Search code examples
xmlperlrenametransformation

How to rename XML element names, decided at run-time?


I've tried a bit myself, search a lot, but could not find a solution how to do that efficiently in Perl (I guess the solution would be somewhat similar to https://stackoverflow.com/a/22119220/6607497):

I have some bad XML input files (i.e. it's claimed to conform to a specific XML content model, but the casing of the element names is inconsistent) that I want to fix if necessary. For that I would have to compare each element name with a list of valid names, and if the bad element name matches a valid element name ignoring the case of the name, then the bad name should be changed to the corresponding valid name.

Like <Bad>...</Bad> (wrong case) being converted to <bad>...</bad> (correct case). In reality it's more complex, of course. Also it's not always true that the bad tags use mixed casing, and the good ones use only lower case; it could be any combination...

I have created a list of all valid element names, but I'm missing (e.g.) how to use XML::Twig to set a handler for "any node" (wanting to use set_tag in the handler to fix the name).

Creating a list of any case permutation of any of the tags would be doable, but it seems inefficient, as only a minor portion of all those possible bad spellings would occur in reality.

Fancy Example

Here is some fancy fun example: Assume the valid element names are:

use constant GOOD_TAGS => qw(ABBA beard Elvis set ZZTop);

And the sample bad input looks like this:

<Set>
  <Beard type="none">
    <elvis />
  </Beard>
  <Beard type="long">
    <ZZtop />
  </Beard>
  <Beard type="mixed">
    <Abba />
  </Beard>
</Set>

Then the fixed output should be:

<set>
  <beard type="none">
    <Elvis />
  </beard>
  <beard type="long">
    <ZZTop />
  </beard>
  <beard type="mixed">
    <ABBA />
  </beard>
</set>

I din't know that you can use compiled reguar expressions as hash keys, but it seems to work, so you might assume this starting scenario as well:

#!/usr/bin/perl
use strict;
use warnings;

use constant GOOD_TAGS => qw(ABBA beard Elvis set ZZTop);
my %fixes;

foreach (GOOD_TAGS) {
    $fixes{qr/^${_}$/i} = $_;
}

my @matchers = keys %fixes;

So all elements matching an item in @matchers should be renamed to the corresponding hash value.


Solution

  • how to use XML::Twig to set a handler for "any node"

    Use _all_ as key in the handlers defined for twig_handlers when creating the XML::Twig object.

    Creating a list of any case permutation of any of the tags would be doable, but it seems inefficient

    Indeed.
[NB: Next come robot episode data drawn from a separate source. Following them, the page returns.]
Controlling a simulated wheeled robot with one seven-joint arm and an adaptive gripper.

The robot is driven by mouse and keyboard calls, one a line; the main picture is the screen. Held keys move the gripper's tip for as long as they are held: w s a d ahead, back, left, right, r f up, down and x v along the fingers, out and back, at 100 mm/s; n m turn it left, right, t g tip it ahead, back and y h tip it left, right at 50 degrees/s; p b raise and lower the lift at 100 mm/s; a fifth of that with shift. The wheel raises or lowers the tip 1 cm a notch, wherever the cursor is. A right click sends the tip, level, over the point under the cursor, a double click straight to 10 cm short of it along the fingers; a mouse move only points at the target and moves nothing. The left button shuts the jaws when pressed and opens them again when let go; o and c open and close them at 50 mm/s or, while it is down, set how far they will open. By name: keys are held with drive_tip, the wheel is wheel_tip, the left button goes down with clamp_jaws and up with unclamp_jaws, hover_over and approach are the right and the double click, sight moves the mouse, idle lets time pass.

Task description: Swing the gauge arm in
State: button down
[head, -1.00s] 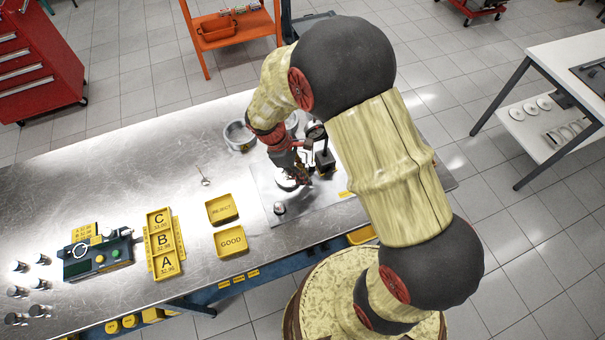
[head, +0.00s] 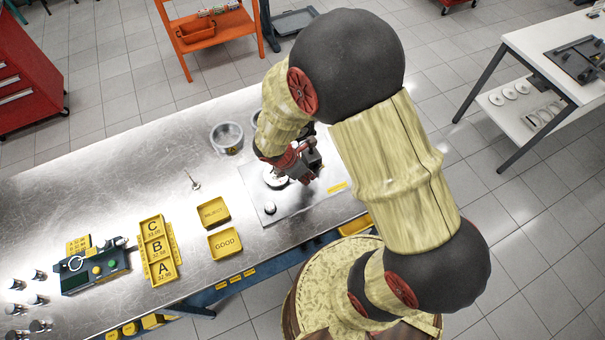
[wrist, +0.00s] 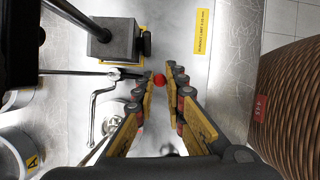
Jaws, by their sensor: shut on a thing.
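In the wrist view a dark block-shaped stand (wrist: 118,40) has a thin bar, the gauge arm (wrist: 75,72), running past it to a small red knob (wrist: 159,80). My gripper (wrist: 162,77) is around the red knob, with a yellow-padded finger on each side, and is shut on it. In the head view my gripper (head: 304,176) is low over the metal plate (head: 295,205), beside the stand's dark top (head: 311,155). My wrist hides much of the gauge there. A pale round piece (head: 275,180) sits on the plate to its left.
Yellow REJECT (head: 213,213) and GOOD (head: 225,243) trays lie to the left, with the lettered A-B-C tray (head: 157,250) beyond. In the wrist view a bent rod (wrist: 92,115) is near the left finger.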

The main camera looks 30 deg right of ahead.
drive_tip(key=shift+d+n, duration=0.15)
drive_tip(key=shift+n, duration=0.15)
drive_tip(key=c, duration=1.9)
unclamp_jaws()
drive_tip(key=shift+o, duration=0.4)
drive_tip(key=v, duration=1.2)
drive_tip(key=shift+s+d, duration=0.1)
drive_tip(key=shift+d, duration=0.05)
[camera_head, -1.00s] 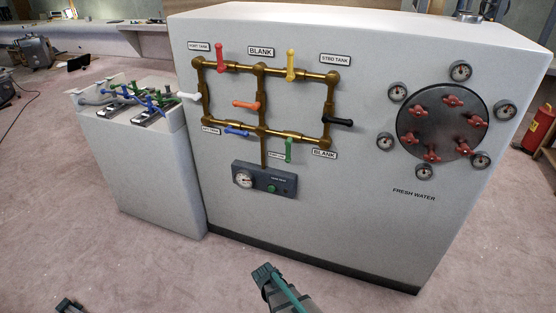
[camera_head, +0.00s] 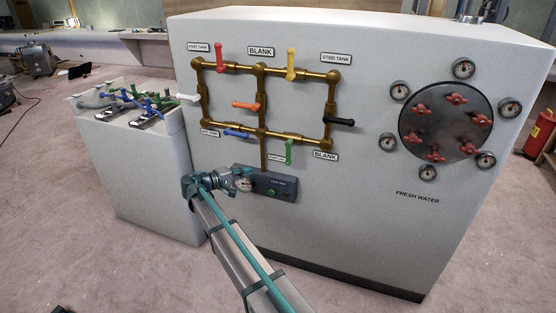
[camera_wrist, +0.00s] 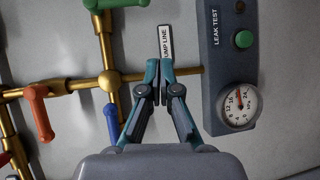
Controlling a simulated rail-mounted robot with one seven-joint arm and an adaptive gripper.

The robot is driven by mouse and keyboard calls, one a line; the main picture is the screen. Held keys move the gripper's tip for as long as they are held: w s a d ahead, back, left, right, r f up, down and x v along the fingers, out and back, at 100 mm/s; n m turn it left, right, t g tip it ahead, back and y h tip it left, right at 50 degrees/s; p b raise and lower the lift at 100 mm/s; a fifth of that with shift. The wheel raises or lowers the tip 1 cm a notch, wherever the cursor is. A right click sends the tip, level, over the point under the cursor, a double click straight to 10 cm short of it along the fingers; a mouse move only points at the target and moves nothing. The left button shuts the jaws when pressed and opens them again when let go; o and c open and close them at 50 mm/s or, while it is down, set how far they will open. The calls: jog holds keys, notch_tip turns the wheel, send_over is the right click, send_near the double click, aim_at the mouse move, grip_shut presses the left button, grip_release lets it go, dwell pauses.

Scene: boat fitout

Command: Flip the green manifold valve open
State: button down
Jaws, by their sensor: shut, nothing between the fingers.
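The green valve handle (camera_head: 289,152) hangs down from the bottom brass pipe, crosswise to it, in the head view. In the wrist view the green handle (camera_wrist: 118,3) is cut off by the top edge. My gripper (camera_head: 248,178) is below and left of it in the head view, in front of the gauge panel. The wrist view shows my gripper (camera_wrist: 159,72) with its fingers together and empty, over the PUMP LINE label (camera_wrist: 166,42) and apart from the green handle.
The blue handle (camera_wrist: 112,122) and orange handle (camera_wrist: 36,110) stand out left of my fingers in the wrist view. The leak test panel (camera_wrist: 229,65) with a green button and gauge (camera_wrist: 238,104) lies to their right. A red-valved round plate (camera_head: 443,122) is farther right in the head view.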

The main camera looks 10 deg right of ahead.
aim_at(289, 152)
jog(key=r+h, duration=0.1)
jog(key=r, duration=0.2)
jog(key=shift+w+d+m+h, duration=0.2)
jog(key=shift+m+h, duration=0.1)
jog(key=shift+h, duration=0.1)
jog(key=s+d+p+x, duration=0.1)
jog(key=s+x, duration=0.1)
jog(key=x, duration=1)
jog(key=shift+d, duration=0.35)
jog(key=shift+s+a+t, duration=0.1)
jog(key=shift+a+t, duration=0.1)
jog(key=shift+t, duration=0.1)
Instead, I would suggest to normalize the good tags, and check if the normalized tags that you see in the XML match any of the normalized good tags. Here, normalizing can be done by converting to lower case. Something like:

    my %normalized_good_tags = map { lc($_) => $_ } GOOD_TAGS;
    my $bad_tag = "BEaRD";
    my $fixed_bad_tag = $normalized_good_tags{lc $bad_tag};
    

    Putting it all together, this gives us:

    use constant GOOD_TAGS => qw(ABBA beard Elvis set ZZTop);
    my %normalized_good_tags = map { lc($_) => $_ } GOOD_TAGS;
    
    my $twig = XML::Twig->new(
      keep_spaces => 1,
      twig_handlers => {
        _all_ => sub {
          my $corrected_tag = $normalized_good_tags{lc $_->tag};
          if (defined $corrected_tag) {
            $_->set_tag($corrected_tag);
          } # else, the tag doesn't need to be changed
        }
      });
    $twig->parsefile($xml_file);
    $twig->print(1);
    

    You could also simplify

    my $corrected_tag = $normalized_good_tags{lc $_->tag};
    if (defined $corrected_tag) {
        $_->set_tag($corrected_tag);
    }
    

    to

    $_->set_tag($normalized_good_tags{lc $_->tag} // $_->tag);
    

    I don't feel strongly either way, so pick the one you like the most. The shorter one is a bit more expensive (because it will sometimes call $_->set_tag($_->tag)), but this might not matter.